According to them the inability of the government and the District Assembly to provide them with a permanent place to transact their business is greatly affecting the revenue generation, as drivers to pay their dues to the Assembly and also render poor services to the people.

In addition, they indicated that the daily traffic jam along the Kasoa stretch of the highway could also be attributed to the lack of a permanent station and inadequate room in the temporary one, leaving the drivers without a choice but to park by the roadside to pick up and drop off passengers.

At a marathon meeting held last week to drum home their demand, the drivers expressed their disgust and displeasure at the way the District Assembly had frustrated them in their quest to ease vehicular traffic in the area and provide quality services to the people.

They alleged that the Assembly had connived with the police to continually harass and arrest them for not parking at the appropriate place, while the temporary place allocated to them was not habitable or accommodative for the drivers.

Pouring out their grievances, the Secretary for the GPRTU branch of Kasoa, Alhaji Rahiyano Shaibu Artey, urged the authorities involved to speed up efforts to gravel the temporary station before relocating them to a new or permanent one to cut down on or eliminate the constant traffic jam on the road.

To him, the unnecessary traffic issues are also affecting economic activities for everybody.

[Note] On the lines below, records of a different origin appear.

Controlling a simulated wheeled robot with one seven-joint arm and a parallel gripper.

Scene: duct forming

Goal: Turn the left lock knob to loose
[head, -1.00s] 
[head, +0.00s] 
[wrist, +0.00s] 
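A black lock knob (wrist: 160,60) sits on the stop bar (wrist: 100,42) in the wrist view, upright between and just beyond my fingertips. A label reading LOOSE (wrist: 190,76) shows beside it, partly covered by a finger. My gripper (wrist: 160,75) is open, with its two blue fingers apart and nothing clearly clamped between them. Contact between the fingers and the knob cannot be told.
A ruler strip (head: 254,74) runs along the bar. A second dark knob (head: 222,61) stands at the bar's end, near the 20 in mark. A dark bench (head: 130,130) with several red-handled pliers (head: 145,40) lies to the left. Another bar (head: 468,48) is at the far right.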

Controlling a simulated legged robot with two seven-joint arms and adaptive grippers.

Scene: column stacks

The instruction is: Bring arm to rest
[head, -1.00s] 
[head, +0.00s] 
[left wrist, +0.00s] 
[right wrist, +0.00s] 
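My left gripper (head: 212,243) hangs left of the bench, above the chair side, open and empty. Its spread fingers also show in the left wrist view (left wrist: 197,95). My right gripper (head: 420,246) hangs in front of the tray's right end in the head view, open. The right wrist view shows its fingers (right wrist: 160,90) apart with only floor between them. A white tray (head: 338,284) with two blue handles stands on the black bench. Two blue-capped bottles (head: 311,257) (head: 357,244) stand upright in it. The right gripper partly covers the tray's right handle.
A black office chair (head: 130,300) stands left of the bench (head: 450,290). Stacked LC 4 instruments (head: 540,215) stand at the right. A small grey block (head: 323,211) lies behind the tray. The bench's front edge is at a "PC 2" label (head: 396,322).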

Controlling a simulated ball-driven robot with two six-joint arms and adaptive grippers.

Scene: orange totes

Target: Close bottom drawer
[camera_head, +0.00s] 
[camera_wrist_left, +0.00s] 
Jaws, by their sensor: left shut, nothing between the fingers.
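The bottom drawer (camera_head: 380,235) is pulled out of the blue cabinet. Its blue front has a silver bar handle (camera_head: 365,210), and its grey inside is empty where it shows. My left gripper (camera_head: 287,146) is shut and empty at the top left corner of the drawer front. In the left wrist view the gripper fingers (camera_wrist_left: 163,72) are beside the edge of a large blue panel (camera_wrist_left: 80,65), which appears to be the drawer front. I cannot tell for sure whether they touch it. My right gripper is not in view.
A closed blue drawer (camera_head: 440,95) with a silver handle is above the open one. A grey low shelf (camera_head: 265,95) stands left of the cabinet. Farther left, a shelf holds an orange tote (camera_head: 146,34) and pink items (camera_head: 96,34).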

Supported by a large number of drivers to vent what they termed as their “frustration galore” on the Assembly's delay in securing them a proper place, he revealed reasons why the drivers have also refused to collect tickets from the Assembly.

He said previously during markets days, drivers could make about ¢3 million, but such revenue has drastically been reduce to just ¢1million due to their current predicament.

Mr. Shaibu lamented over the lack of offices and other logistics the GPRTU office needs to operate with, but was quick to say, “We are appealing to the government to relocate the station as quickly as possible to a permanent place for us”.

On his part, Mr. Alex Mustapha, Industrial Relations Officer (IRO) from the Central regional headquarters of GPRTU, Cape Coast, said since the market was demolished on 28th February this year, the drivers had been advocating for a proper and permanent place as a station, which efforts have all proven futile.

According to him, the police in connivance with the Assembly had displaced their vehicles.

“We are not going to expose the deficiencies of the Assembly, but we want them to relocate us immediately.”

Mr. Mustapha, immediate past assemblyman for the area, called for the decongestion of the area, saying, “The drivers have been affected economically and thus their service-rendering to the people has been poor.

“They should let us come together to find solutions to the problems to help us render quality services.”

According to him, if a proper place is allocated to them, the drivers would be well and easily regulated and more revenue would be generated for the Assembly.

Together with the drivers including the GPRTU secretary, he told the press they had had various meetings with the National Security, the Ghana Highway Authorities and the District Assembly.